A few years ago family friend Betty Jean Hogan showed Corie and me how to make cucumber relish. Betty Jean has become known for the tasty relish in our area. Her church has a ministry of visiting elderly people in the community and Betty Jean is part of it. The people she visit love to get a jar of her delicious cucumber relish each summer.
Betty Jean learned the recipe from her mother. She said when she was growing up they had to use everything that come from the garden, even those cucumbers that hide from you and get way too big. Her mother came up with the simple recipe to utilize those huge cucumbers that weren’t very good for eating.
As with many old make do recipes there aren’t any exact measurements.
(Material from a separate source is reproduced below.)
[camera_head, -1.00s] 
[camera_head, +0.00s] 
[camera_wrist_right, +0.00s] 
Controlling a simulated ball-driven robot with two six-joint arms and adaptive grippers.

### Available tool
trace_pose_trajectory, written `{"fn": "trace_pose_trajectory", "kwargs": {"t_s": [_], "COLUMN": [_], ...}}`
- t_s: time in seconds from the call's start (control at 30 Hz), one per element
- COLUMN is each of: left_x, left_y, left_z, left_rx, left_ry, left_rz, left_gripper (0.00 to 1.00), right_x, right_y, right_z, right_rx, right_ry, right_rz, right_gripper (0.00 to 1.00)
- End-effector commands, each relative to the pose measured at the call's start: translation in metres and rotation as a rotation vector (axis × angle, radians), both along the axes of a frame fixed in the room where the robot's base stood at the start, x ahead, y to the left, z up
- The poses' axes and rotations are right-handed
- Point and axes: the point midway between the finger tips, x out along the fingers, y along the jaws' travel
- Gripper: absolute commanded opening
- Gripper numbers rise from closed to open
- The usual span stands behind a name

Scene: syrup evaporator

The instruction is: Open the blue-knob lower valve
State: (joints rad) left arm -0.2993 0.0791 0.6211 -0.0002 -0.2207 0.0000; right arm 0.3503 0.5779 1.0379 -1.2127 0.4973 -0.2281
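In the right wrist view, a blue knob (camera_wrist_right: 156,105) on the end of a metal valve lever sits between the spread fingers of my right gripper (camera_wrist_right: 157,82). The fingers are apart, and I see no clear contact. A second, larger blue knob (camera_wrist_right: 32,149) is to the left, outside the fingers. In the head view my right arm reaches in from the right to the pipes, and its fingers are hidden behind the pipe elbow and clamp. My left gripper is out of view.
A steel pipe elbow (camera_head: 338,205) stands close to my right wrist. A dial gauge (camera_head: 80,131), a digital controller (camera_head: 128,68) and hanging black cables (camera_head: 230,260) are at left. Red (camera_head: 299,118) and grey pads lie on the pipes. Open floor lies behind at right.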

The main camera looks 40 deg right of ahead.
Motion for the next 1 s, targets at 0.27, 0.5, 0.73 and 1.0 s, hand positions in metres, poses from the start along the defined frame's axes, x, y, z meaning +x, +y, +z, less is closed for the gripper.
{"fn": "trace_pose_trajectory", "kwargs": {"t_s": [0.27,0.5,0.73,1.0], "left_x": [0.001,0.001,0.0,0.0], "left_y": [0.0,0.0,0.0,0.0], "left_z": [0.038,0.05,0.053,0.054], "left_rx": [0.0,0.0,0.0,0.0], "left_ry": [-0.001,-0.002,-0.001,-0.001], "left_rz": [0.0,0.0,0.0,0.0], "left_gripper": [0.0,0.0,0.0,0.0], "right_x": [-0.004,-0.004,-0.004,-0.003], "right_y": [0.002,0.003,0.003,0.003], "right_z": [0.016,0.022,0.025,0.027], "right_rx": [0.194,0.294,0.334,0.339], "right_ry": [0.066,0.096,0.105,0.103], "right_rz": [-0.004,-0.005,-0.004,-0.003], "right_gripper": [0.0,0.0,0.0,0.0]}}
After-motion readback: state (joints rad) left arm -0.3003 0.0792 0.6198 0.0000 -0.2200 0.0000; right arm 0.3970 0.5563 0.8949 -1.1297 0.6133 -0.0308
Betty Jean said since she uses what she has on hand it never turns out the same way twice but it’s always good.
Betty Jean’s Cucumber Relish
- large cucumbers
- cabbage
- peppers (a mixture of hot and sweet works well but use what you like best)
- canned tomatoes
- onions
- salt
- vinegar
- sugar
Peel large cucumbers and then slice off the sides leaving the core of seeds to be discarded or used in another way.
Dice cucumbers, as much cabbage as you want, as many peppers as you want, and as many onions as you want.
Stir mixture together and sprinkle with salt. Let sit for at least 4 hours or over night.
Drain mixture well.
Add as much tomatoes as you want and a mixture of vinegar and sugar at a 1 to 1 ratio. Cook mixture till it comes to a slow boil.
Ladle into sterilized jars and seal.
I made a run of cucumber relish last week and I forgot and added the tomatoes in with everything else. I also added in a couple of fresh tomatoes from the garden. It still turned out delicious.
I love the way Betty Jean described using the vinegar and sugar. She said “Take you some vinegar and sweeten it.”
Betty Jean and I use the open kettle method of canning the relish, which means the relish is piping hot and so are your jars. But canning experts don’t recommend that method. Another method you can use to can the relish is to water bath the jars for 5-10 minutes.
Cucumber relish is really good with soup beans and cornbread, but I love to eat it like a salsa with tortilla chips.
You can see Betty Jean make cucumber relish here.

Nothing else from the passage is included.